高橋財政 (たかはしざいせい)
高橋是清が主導した財政。高橋は7代の内閣で蔵相になったが,特色ある財政運営は,原敬,高橋是清内閣時代と犬養毅,斎藤実,岡田啓介内閣時代に見られ,一般には後者を高橋財政と呼んでいる。
金解禁・緊縮主義の井上財政のあとをうけて犬養内閣の蔵相となった高橋には,満州事変の戦費の捻出と昭和恐慌への対処という二つの政策課題が課された。1931年12月13日,つまり蔵相就任当日に,金輸出再禁止をして金本位制を停止し,事実上の管理通貨制度への移行を行ったことによって,高橋は積極財政を展開するための前提条件をととのえた。五・一五事件後,斎藤内閣の蔵相に留任した高橋は,32年度予算を軍備拡張と時局匡救(きようきゆう)の経費を中心とした膨張予算とし,歳計の赤字は歳入補てん公債で賄う積極方針を採用した。時局匡救費は内務省と農林省の所管する土木事業費が中心で,不況下の都市と農村に一時的雇用機会をつくりだして国内需要を拡大させる恐慌対策であったが,増大する軍事費に圧迫されて34年度までの3ヵ年で打ち切られた。高橋は,赤字公債日本銀行引受発行方式を考案した。昭和恐慌で萎縮した国内需要を,赤字公債を財源とする積極財政で刺激し,景気回復を図り,企業利潤の好転で民間の資金蓄積が進むようになったときに,日本銀行が引受公債を民間に売却して日銀券を回収し,通貨の過剰化を回避するという構想であった。高橋財政の展開とともに,日本経済は景気の回復過程に入った。

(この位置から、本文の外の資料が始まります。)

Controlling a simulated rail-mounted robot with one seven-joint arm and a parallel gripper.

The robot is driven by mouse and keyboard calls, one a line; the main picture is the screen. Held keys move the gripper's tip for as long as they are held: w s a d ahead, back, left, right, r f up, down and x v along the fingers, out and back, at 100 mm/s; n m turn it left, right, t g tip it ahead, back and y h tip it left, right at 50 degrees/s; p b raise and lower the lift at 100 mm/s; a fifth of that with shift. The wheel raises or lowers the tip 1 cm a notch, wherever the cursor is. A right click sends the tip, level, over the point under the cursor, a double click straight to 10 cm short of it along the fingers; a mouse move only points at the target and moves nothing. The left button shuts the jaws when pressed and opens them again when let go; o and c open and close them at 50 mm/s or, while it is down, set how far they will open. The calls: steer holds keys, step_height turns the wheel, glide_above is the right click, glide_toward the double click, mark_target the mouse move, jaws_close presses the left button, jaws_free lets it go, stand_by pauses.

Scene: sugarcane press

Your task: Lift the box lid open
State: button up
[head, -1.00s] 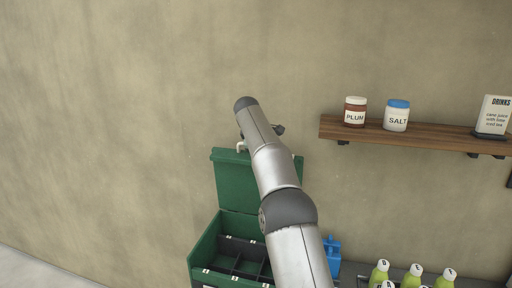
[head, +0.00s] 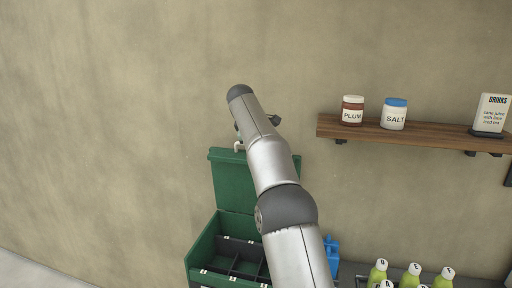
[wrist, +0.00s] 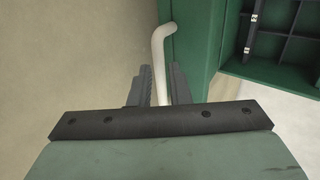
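The green box (head: 205,245) stands low in the head view, with its lid (head: 232,185) raised and standing upright at the back. A white bent handle (head: 239,147) sticks out at the lid's top edge; in the wrist view the handle (wrist: 159,50) runs down between my fingers. My gripper (wrist: 160,78) has one dark finger on each side of the handle, close together. The right finger looks very near it or touching; a firm grip cannot be told. In the head view my arm hides most of the gripper and part of the lid.
The box interior has dark compartments (wrist: 285,45). A blue container (head: 331,250) stands right of the box, and several green bottles (head: 412,275) stand at the lower right. A wooden shelf (head: 420,134) holds a plum jar (head: 352,111), a salt jar (head: 394,114) and a drinks sign (head: 491,114).

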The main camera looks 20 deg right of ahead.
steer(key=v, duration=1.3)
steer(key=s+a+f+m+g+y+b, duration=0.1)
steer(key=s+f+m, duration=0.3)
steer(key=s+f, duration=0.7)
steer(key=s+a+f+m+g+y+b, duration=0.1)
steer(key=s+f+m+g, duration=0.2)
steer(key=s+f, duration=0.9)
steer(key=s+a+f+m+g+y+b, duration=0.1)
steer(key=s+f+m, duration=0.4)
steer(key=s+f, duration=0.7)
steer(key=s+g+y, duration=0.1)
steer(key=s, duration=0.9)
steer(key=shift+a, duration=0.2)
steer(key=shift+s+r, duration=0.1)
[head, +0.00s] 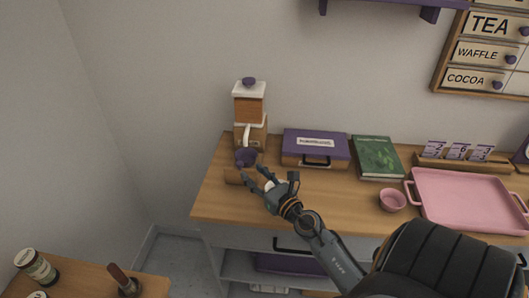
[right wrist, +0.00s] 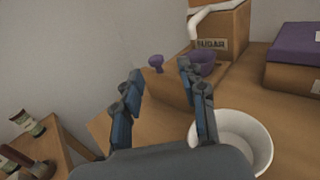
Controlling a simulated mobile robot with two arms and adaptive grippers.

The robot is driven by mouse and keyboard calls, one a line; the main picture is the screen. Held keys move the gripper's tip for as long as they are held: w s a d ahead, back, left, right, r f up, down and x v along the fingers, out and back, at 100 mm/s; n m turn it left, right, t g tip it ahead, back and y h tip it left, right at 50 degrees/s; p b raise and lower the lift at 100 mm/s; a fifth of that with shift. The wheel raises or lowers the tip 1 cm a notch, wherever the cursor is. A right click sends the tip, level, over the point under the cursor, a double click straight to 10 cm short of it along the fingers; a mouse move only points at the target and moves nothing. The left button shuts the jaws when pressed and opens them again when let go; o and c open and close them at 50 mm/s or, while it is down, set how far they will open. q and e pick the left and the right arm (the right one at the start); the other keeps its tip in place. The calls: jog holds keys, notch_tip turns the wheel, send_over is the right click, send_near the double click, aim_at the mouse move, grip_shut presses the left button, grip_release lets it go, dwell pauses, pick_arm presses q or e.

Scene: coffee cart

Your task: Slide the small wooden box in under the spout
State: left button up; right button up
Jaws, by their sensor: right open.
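The small wooden box (head: 234,177) is on the left end of the counter, in front of the dispenser. In the right wrist view the box (right wrist: 165,88) shows between and beyond my fingers, with a purple knob (right wrist: 156,62) at its top left. The sugar dispenser (head: 250,107) stands behind it, with a purple cup-shaped spout (head: 246,157) low at its front; the spout (right wrist: 201,63) is to the right of the box in the wrist view. My right gripper (head: 260,178) is open, just right of the box; contact cannot be told. My left gripper is not in view.
A white bowl (right wrist: 230,140) stands close beside my right fingers. A purple case (head: 315,145), green book (head: 376,157), pink bowl (head: 392,199) and pink tray (head: 468,200) stand further right on the counter. A lower table (head: 82,280) is at the bottom left.

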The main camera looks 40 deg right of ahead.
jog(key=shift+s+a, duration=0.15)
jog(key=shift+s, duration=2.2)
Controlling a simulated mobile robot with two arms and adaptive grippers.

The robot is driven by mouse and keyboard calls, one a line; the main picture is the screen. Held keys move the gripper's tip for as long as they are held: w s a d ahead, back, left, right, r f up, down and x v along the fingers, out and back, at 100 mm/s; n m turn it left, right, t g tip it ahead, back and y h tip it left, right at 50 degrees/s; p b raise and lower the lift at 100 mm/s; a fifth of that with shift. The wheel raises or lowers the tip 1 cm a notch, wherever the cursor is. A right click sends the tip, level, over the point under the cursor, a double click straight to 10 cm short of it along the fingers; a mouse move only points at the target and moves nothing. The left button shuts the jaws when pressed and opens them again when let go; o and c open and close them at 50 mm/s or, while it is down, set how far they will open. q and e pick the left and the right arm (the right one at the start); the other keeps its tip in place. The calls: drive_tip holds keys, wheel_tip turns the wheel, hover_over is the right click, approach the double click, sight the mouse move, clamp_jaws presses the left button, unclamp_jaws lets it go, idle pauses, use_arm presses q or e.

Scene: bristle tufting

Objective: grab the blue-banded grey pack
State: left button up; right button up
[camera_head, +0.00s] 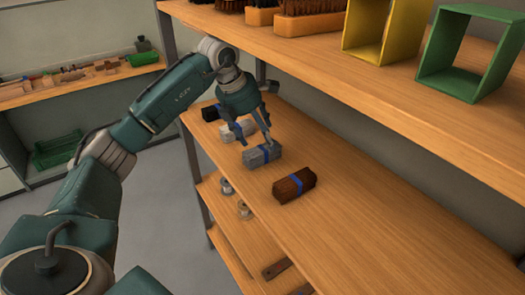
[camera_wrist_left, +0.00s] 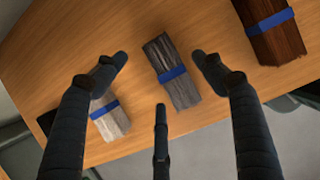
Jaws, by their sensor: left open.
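The blue-banded grey pack (camera_head: 262,155) lies on the middle wooden shelf, between a paler pack and a brown one. In the left wrist view the grey pack (camera_wrist_left: 163,52) lies between the spread fingers, with its blue band near its middle. My left gripper (camera_head: 254,136) is open and empty, with its fingers pointing down close over the grey pack. In the left wrist view the left gripper (camera_wrist_left: 160,62) has one finger on each side of the pack and a third near its lower end. I cannot tell whether any finger touches it. My right gripper is out of view.
A brown pack (camera_head: 294,185), a pale pack (camera_head: 238,131) and a black pack (camera_head: 211,112) lie in the same row, all blue-banded. The upper shelf (camera_head: 300,50) overhangs behind, carrying brushes, a yellow box frame (camera_head: 388,30) and a green one (camera_head: 450,80). The shelf right of the brown pack is clear.

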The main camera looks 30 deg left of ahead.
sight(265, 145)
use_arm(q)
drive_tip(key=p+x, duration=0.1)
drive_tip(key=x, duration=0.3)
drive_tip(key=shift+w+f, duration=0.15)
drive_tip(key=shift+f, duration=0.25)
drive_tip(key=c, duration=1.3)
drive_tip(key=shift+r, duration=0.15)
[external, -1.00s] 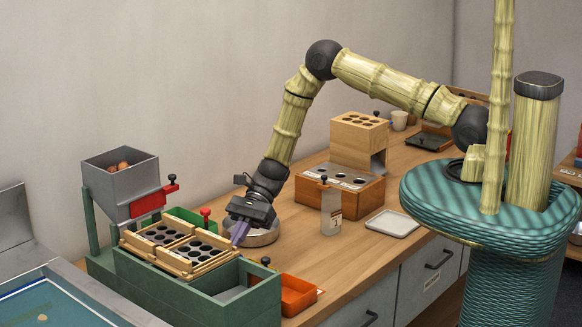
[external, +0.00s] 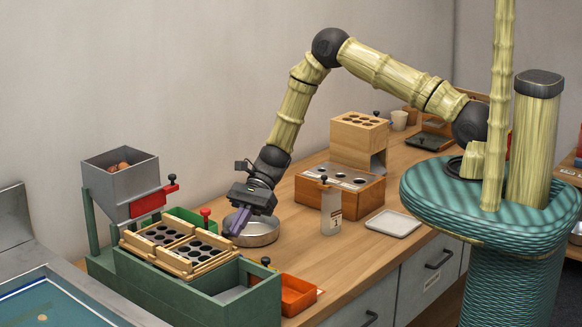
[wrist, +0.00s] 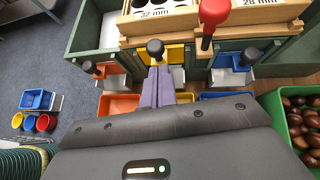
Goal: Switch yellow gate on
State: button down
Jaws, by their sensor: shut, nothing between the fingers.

はじめは,軍事費と時局匡救費の撒布による国内需要の拡大が景気回復に大きく寄与したが,その後は,輸出の拡大と民間需要の回復が景気上昇を支えた。輸出拡大は,金輸出再禁止後に円の為替相場が急落したため,日本製品の対外競争力が強くなった結果であった。為替下落に対して高橋蔵相はしばらくは放任主義をとり,1933年春になって外国為替管理法による為替統制を開始した。円を低い水準で安定させて輸出を伸ばした日本に対して,外国は為替ダンピングであるとの非難をあびせた。また高橋は,輸入関税を引き上げて輸入を防遏(ぼうあつ)する保護政策も実施した。低為替と関税障壁は,ブロック経済化に進んだ1930年代の世界的な潮流であった。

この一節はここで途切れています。